**WHAT THE EXERCISE ASKS**
Skip every picture and transcribe the remaining material exactly.

··· DATA EXTRACT

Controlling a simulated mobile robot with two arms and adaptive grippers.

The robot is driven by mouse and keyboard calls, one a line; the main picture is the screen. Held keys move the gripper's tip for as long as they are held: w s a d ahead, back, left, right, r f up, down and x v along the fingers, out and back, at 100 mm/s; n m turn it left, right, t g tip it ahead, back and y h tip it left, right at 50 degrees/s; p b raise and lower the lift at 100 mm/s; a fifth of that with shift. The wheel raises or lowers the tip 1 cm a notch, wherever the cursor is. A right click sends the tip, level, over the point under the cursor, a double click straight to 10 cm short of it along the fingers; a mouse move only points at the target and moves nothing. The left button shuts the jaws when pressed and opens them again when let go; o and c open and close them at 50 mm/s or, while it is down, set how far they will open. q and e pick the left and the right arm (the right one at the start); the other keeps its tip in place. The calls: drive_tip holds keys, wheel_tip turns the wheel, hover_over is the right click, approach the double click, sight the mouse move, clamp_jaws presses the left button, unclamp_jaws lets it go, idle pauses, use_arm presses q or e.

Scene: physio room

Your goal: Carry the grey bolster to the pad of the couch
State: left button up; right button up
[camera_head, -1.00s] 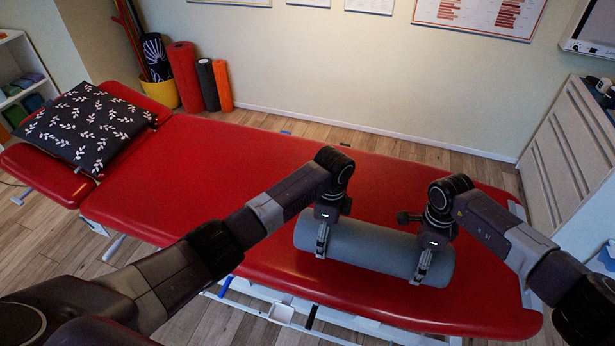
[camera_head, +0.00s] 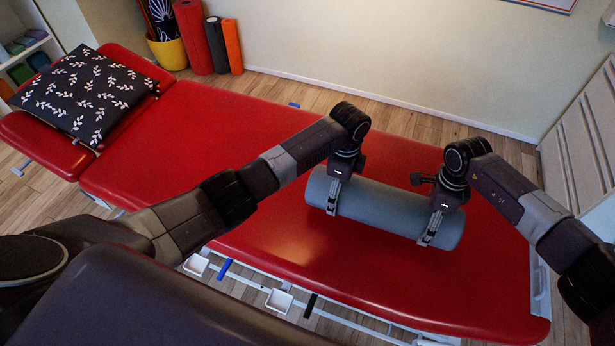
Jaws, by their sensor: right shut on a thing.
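The grey bolster (camera_head: 388,210) is a long cylinder over the right part of the couch's red pad (camera_head: 270,150), lying level and crosswise in the picture. I cannot tell whether it touches the pad or hangs just above it. My left gripper (camera_head: 333,196) is shut on the bolster near its left end. My right gripper (camera_head: 431,229) is shut on it near its right end. One finger of each shows on the near side of the bolster; the far fingers are hidden.
A dark leaf-patterned pillow (camera_head: 84,96) lies on the couch's raised left end. Rolled mats (camera_head: 193,38) and a yellow pot (camera_head: 168,52) stand by the wall. A white cabinet (camera_head: 588,140) is at the right. The pad's middle is clear.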

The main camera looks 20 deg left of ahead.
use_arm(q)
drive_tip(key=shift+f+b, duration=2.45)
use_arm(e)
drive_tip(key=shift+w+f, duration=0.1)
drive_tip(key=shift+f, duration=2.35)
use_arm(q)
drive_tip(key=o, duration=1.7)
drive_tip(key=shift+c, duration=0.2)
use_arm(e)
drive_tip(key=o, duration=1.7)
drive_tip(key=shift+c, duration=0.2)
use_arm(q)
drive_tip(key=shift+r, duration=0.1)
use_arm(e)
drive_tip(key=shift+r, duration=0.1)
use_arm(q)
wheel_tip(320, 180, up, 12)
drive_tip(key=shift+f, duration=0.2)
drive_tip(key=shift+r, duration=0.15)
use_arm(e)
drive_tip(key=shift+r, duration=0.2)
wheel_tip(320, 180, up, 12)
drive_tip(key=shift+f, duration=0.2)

······

**RESULT OF THE TASK**
Controlling a simulated mobile robot with two arms and adaptive grippers.

The robot is driven by mouse and keyboard calls, one a line; the main picture is the screen. Held keys move the gripper's tip for as long as they are held: w s a d ahead, back, left, right, r f up, down and x v along the fingers, out and back, at 100 mm/s; n m turn it left, right, t g tip it ahead, back and y h tip it left, right at 50 degrees/s; p b raise and lower the lift at 100 mm/s; a fifth of that with shift. The wheel raises or lowers the tip 1 cm a notch, wherever the cursor is. A right click sends the tip, level, over the point under the cursor, a double click straight to 10 cm short of it along the fingers; a mouse move only points at the target and moves nothing. The left button shuts the jaws when pressed and opens them again when let go; o and c open and close them at 50 mm/s or, while it is down, set how far they will open. q and e pick the left and the right arm (the right one at the start); the other keeps its tip in place. The calls: drive_tip holds keys, wheel_tip turns the wheel, hover_over is the right click, approach the double click, sight the mouse move, clamp_jaws presses the left button, unclamp_jaws lets it go, idle pauses, use_arm presses q or e.

Scene: physio room

Your goal: Carry the grey bolster to the pad of the couch
State: left button up; right button up
[camera_head, -1.00s] 
[camera_head, +0.00s] 
Jaws, by their sensor: right shut on a thing.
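The grey bolster (camera_head: 388,210) is a long cylinder over the right part of the couch's red pad (camera_head: 270,150), lying level and crosswise in the picture. I cannot tell whether it touches the pad or hangs just above it. My left gripper (camera_head: 333,196) is shut on the bolster near its left end. My right gripper (camera_head: 431,229) is shut on it near its right end. One finger of each shows on the near side of the bolster; the far fingers are hidden.
A dark leaf-patterned pillow (camera_head: 84,96) lies on the couch's raised left end. Rolled mats (camera_head: 193,38) and a yellow pot (camera_head: 168,52) stand by the wall. A white cabinet (camera_head: 588,140) is at the right. The pad's middle is clear.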

The main camera looks 20 deg left of ahead.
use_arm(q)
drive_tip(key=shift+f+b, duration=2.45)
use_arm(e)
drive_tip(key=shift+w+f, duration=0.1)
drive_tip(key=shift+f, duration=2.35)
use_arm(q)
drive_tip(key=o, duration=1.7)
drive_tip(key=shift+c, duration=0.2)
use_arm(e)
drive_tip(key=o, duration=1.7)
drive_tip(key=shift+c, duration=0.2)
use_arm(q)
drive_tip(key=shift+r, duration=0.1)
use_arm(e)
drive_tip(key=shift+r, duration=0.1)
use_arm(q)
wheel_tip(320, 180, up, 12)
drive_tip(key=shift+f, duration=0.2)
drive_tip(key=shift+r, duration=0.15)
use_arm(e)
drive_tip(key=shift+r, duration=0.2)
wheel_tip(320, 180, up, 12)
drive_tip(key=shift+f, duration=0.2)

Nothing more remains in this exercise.